On STCW, you need a course of some kind. If you do have the one year of service in the past five, you can take a “Revalidation” course. This covers only the things not done in shipboard drills (anything in the water, live fire, etc) If you do not have the one year in five, you need longer “Refresher” courses that cover everything. If you don’t have one year in five, you need refresher courses for basic training, proficiency in survival craft, and lifeboatman. See 46 CFR 11.302, 46 CFR 11.303, and 46 CFR 12.613(b).
If this is the first time you have renewed your STCW endorsement for Chief Engineer since January 1, 2017, you will also need the following courses for STCW, if you haven’t had them before [46 CFR 11.325(b)]:
Engineroom Resource Management
Leadership and Managerial Skills
Management of Electrical and Electronic Control Equipment
Thanks JD and thank you Tug
I figured that the school must have the open book thing wrong
My license is good until 2020
It is just the three stcw courses I need
Advanced ff
PSCRB
and Survival
The SIU school in Maryland offer this as a package , ( thanks Tug ) but…
In order to decide whether I need refresher or revalidation courses it seems to me that first I have to present sea time documentation, but to whom ?
USCG ? or will an accredited school do this for me ?
Best regards and really grateful for these pointers , we are in refit in Holland and I am trying to get my ducks in a row before I come home
Steve
You can make a good estimate yourself. If you have 360 days of service within 5 years of the date you plan to apply, you’re probably good for the “revalidation” courses. The 360 days needs to be on a vessel that has regular drills. An inspected vessel will likely meet that. For uninspected vessels, you may need to have something to show the vessel held regular emergency drills.
To get a firm answer from NMC, you’ll need to apply. If you do that before you take courses, they should respond telling you which you need.
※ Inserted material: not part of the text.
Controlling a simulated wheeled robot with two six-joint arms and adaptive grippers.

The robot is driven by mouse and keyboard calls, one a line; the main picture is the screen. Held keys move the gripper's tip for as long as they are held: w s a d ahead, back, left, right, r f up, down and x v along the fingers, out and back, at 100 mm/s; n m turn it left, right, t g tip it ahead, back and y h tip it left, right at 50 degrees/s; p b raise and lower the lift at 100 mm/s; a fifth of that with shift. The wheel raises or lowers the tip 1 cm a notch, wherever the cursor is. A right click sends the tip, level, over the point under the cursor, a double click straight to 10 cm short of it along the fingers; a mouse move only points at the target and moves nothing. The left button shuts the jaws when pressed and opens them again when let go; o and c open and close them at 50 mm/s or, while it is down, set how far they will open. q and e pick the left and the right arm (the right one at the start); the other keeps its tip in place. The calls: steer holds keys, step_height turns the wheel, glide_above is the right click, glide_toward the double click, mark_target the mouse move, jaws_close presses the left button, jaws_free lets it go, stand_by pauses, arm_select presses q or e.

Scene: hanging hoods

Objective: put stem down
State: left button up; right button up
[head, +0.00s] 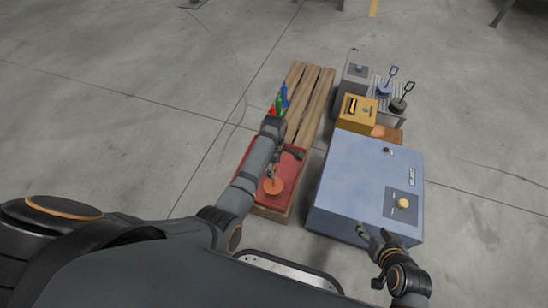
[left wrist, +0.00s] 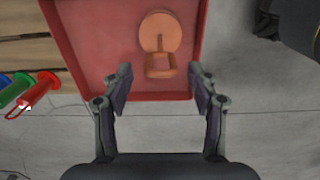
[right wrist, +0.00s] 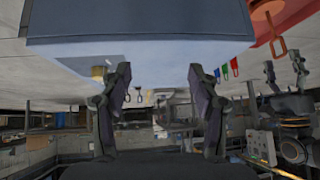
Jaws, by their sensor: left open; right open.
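The orange stem, a round disc (head: 273,187) with a rod and loop handle, is in the red tray (head: 257,199). In the left wrist view its disc (left wrist: 160,30) rests on the red surface. Its loop handle (left wrist: 160,66) shows between my fingertips, with a gap on each side. My left gripper (head: 283,163) is open and empty over the tray, beside the handle; it also shows in the left wrist view (left wrist: 160,78). My right gripper (head: 372,238) is open and empty near the front of the blue cabinet (head: 345,180); the right wrist view shows its spread fingers (right wrist: 160,72).
A wooden pallet (head: 317,97) extends behind the tray. Red, green and blue tagged pieces (head: 280,103) hang at its left edge. A yellow box (head: 356,113) and two handled stems, blue (head: 384,90) and black (head: 398,105), stand behind the cabinet. The floor on the left is clear.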

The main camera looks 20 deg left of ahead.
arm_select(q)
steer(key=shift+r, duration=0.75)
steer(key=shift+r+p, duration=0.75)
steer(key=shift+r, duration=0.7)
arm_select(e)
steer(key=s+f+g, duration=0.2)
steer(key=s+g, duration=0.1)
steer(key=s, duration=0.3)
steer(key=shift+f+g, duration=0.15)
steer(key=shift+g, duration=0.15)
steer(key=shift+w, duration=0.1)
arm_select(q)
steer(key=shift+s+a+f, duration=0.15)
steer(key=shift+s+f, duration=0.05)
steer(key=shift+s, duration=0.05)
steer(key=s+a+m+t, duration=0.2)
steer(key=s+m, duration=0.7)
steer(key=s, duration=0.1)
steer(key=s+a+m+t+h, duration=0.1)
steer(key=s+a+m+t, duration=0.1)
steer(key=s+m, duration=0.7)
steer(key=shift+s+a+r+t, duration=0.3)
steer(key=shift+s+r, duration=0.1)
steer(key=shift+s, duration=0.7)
You’d then have 90 days to get the courses and send the certificates to NMC. They won’t give you a n answer as to your specific situation without having applied.
Why do you need them now as opposed to in 2020 when you are next due to renew?
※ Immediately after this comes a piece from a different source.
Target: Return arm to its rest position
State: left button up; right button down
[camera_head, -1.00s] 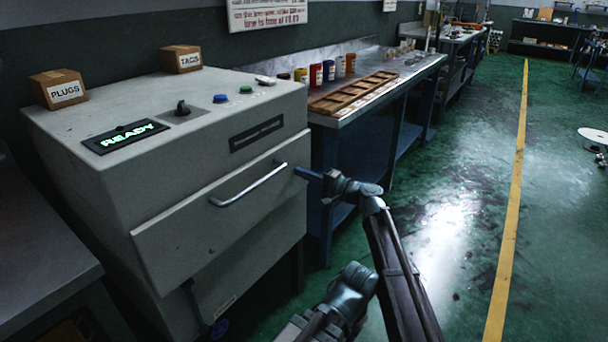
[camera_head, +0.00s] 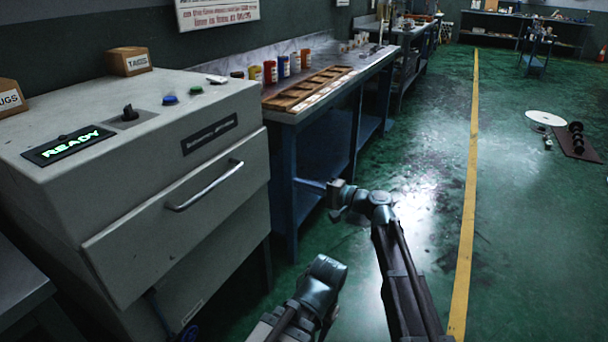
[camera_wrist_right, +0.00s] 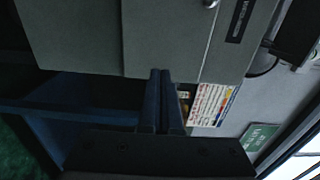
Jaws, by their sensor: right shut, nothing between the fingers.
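My right arm (camera_head: 395,260) reaches up from the bottom of the head view. Its gripper (camera_head: 299,182) points left, shut and empty, clear of the grey machine's right side and in front of the blue bench legs. In the right wrist view its two dark blue fingers (camera_wrist_right: 160,75) lie together with nothing between them. The grey machine (camera_head: 225,105) has a drawer front (camera_head: 135,245) with a metal handle (camera_head: 205,185); the gripper is apart from both. My left gripper is not in view.
A blue-legged bench (camera_head: 345,95) beside the machine carries a wooden rack (camera_head: 310,88) and several coloured jars. Green floor is open around the yellow line (camera_head: 468,200). A white disc (camera_head: 545,118) and a dark mat (camera_head: 578,145) lie at right.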

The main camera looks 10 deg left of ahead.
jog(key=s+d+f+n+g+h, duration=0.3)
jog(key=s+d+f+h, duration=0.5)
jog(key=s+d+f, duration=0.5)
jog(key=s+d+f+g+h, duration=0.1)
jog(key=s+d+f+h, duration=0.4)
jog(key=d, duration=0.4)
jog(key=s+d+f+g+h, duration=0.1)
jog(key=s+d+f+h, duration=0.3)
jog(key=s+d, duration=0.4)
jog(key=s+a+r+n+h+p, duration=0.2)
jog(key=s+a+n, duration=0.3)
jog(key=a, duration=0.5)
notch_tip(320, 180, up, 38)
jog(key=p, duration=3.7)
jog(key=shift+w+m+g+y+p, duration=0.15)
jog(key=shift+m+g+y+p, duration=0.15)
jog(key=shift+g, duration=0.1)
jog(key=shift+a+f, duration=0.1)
I just came back to ask the same thing, I should have seen it this morning. If your MMC expires in 2020, you’re good on all those STCW renewal courses until then. It doesn’t matter when you took the courses, you should be good until you next renew your MMC. Same for those 3 extra courses I mentioned.
I am going by the dates on my individual certificates
I took them all at Falck Alford in Houma in 2013
Then I did the gap closing ( helm, meece etc star center in Dania Florida in 2016
My license is due in 2020
But the stcw certificates are now five years old
What am I missing here ?
Please excuse my ignorance
Steve
The USCG announced a policy that STCW certifications that are in your MMC book —- don’t have to be refreshed or revalidated until you renew your MMC after 12-31-16. So as far as USCG is concerned you are ok until your MMC expires
However, as far as I know, no one knows what might happen if foreign port state control looks at your actual STCW certificates during an inspection and notices that they are more than five years old.
Thanks Tug
Your explanation tells me all I need to know
If we get port state control on board over here before we head home then I guess I’ll be a test case. I’m happy with that .
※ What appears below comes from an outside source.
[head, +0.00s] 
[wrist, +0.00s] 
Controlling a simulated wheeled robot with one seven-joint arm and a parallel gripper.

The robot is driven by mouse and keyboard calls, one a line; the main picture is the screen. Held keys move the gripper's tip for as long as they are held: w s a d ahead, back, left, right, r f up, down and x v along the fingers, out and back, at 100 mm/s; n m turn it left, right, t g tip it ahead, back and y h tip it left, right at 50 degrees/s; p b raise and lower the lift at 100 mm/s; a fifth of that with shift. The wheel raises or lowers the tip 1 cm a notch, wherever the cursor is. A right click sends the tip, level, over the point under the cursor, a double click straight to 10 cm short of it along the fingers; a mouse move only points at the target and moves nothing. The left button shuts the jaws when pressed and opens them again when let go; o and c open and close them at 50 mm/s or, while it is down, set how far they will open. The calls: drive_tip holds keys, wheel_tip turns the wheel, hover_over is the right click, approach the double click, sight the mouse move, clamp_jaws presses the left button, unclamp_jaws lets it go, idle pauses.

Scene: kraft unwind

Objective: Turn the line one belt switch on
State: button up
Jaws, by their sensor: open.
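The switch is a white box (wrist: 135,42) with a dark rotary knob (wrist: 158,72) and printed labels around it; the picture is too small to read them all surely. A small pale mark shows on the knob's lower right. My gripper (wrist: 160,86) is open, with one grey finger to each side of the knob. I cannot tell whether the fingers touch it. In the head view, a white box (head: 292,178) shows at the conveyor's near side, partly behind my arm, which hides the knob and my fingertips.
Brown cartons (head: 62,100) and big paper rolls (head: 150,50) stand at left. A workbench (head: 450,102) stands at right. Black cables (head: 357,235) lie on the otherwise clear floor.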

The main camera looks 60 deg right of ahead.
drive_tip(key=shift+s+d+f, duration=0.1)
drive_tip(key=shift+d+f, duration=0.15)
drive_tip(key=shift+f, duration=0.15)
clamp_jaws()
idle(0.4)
I’m certainly not going out and doing double sets of stcw courses to please everybody
As far as racking up seatime for my 360 is concerned do you happen to know if my discharge book entries are sufficient for the USCG or do I need headed and signed company letters ?
The help you have both given me in the last few days has been invaluable
Thank you very much
Steve
There is no way to predict what any particular incompetent new hire coal-miner’s daughter masquerading as an evaluator at USCG NMC in the hills of West Virginia might do on any given day.
In the past discharges were respected and that was all that was needed. Maybe that is still true. I don’t know.
Now discharges are less common, and this company letter thing has gotten Nitpicky. They seem to want particular magic words and phrases in the seatime letters. Never underestimate the ability of company HR staff to screw this up.
I think I would just try the discharges and see what happens. If they object that they need a letter with certain magic words, at least you’ll know what words need to be in the letter.
I cannot stress enough the value of a good license consultant. They are in the best position to know the current correct answers to such questions. They are also on a first name basis with the evaluators and speak the same language.
the proof of being in a random drug program letter has gotten nitpicky as well. I had lots of fun having that re-written about 100 times recently.
I’ve given up on the drug test letters. I just go get a new test and send it with any new application.
I ended up adopting the same simple hassle free solution.
I’m not sure what the USCG would think about a foreign discharge book. Maybe @jdcavo can give insight there.
They’re not unheard of. NMC sees them occasionally and as far as I know, doesn’t take issue with them.
That’s good. I wish the USCG would, if not print their own, at least authorize a private entity to print a discharge book and sell it for a reasonable price. I’d pay $15 for a printed, hard bound book that could log a few hundred discharges. Even on a boat working a week on a week off that would last at least 5 years.
Also, how do you think they’d feel about a personal kept discharge book? If one were to buy a hard cover notebook like one of these and fill out the information that’s on a discharge form (sign on, sign off, seaman name and rank, vessel name, official number, gross tonnage, route, master’s name, mariner reference number, signature, and vessel stamp) would the USCG / NMC accept that as proof of service?
Granted, if you’re willing to go through that much trouble you might as well fill out your own discharges and have the captain sign them before you get off.
I’d pay $150 without blinking for a USCG issued Continuous Discharge Book.
I’ve heard of US mariners successful using their foreign Discharge Books to record their US flag vessel seatime.